The Court stresses that neither Rep. Rose nor amici allege an improper motive on the part of the Department of Justice in bringing this action, and there is certainly no evidence to that effect in the present record.

[5] Not only did Congress fail to exempt its Representatives and Senators from EIGA, it pointedly made them subject to it, imposing upon Members, as well as others in government, detailed financial disclosure requirements. 2 U.S.C. §§ 701, 702(a). It then conferred upon the Attorney General, chief legal officer of the Executive Branch, the right and power to go to court to seek penalties against those officials who file flagrantly deceitful disclosure statements, Members of Congress not excepted. 2 U.S.C. § 706. Neither the Act nor any provision of the Constitution purports to reserve a jurisdictional primacy or exclusivity for Congressional disciplinary committees taking up complaints of Members' reporting delinquencies as matters of self-governance.

[6] Rep. Hansen was eventually tried and convicted, and his conviction affirmed. United States v. Hansen, 772 F.2d 940 (D.C.Cir.1985) (Hansen II). Rep.
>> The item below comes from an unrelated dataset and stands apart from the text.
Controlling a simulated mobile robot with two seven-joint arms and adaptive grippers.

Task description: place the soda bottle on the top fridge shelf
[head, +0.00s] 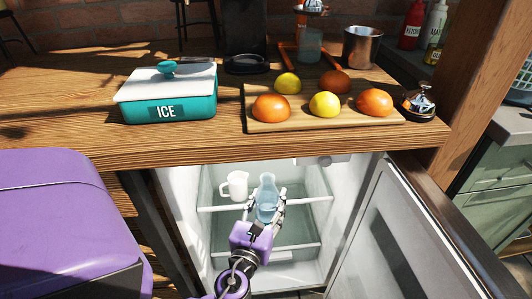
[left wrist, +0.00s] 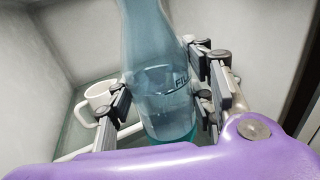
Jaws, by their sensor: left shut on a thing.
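The soda bottle (head: 267,194) is pale blue and see-through. It is inside the open fridge below the table, at the top glass shelf (head: 220,204). My left gripper (head: 266,208) is shut around the bottle's body. In the left wrist view the bottle (left wrist: 160,85) stands between the two fingers of the gripper (left wrist: 165,105), its top cut off by the frame edge. It looks upright, and I cannot tell whether its base touches the shelf. My right gripper is not in view.
A white mug (head: 236,185) stands on the shelf just left of the bottle. The fridge door (head: 385,240) is open at the right. The table edge (head: 250,153) overhangs the fridge. An ice box (head: 168,98) and a fruit board (head: 320,124) sit on top.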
Hansen, too, was supported before the courts by his Congressional colleagues as amici. Id. at 943, n. 1.

[7] Rep. Hansen also unsuccessfully argued that Congress' inclusion of 2 U.S.C. § 706 in EIGA, calling only for the imposition of civil penalties, in proceedings initiated by the Attorney General, had, by implication, repealed the general criminal false-statement statute as it applied to defective EIGA financial disclosure statements.